Prompt: Using the data below, copy every line that contains the word "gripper".

Material:

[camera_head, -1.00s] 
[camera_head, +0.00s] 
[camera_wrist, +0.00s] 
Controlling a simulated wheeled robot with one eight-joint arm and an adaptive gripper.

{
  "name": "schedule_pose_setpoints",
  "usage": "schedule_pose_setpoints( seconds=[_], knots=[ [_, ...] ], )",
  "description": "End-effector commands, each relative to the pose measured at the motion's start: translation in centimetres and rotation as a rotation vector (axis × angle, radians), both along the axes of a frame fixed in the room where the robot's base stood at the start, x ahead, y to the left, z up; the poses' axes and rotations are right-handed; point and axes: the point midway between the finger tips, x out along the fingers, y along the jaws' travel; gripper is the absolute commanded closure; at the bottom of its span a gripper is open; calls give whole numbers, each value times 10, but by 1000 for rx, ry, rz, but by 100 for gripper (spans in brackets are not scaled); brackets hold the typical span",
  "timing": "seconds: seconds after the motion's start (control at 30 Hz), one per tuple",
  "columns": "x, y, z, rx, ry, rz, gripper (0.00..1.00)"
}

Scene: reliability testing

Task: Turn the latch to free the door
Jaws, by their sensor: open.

Complete answer:
Controlling a simulated wheeled robot with one eight-joint arm and an adaptive gripper.
  "description": "End-effector commands, each relative to the pose measured at the motion's start: translation in centimetres and rotation as a rotation vector (axis × angle, radians), both along the axes of a frame fixed in the room where the robot's base stood at the start, x ahead, y to the left, z up; the poses' axes and rotations are right-handed; point and axes: the point midway between the finger tips, x out along the fingers, y along the jaws' travel; gripper is the absolute commanded closure; at the bottom of its span a gripper is open; calls give whole numbers, each value times 10, but by 1000 for rx, ry, rz, but by 100 for gripper (spans in brackets are not scaled); brackets hold the typical span",
  "columns": "x, y, z, rx, ry, rz, gripper (0.00..1.00)"

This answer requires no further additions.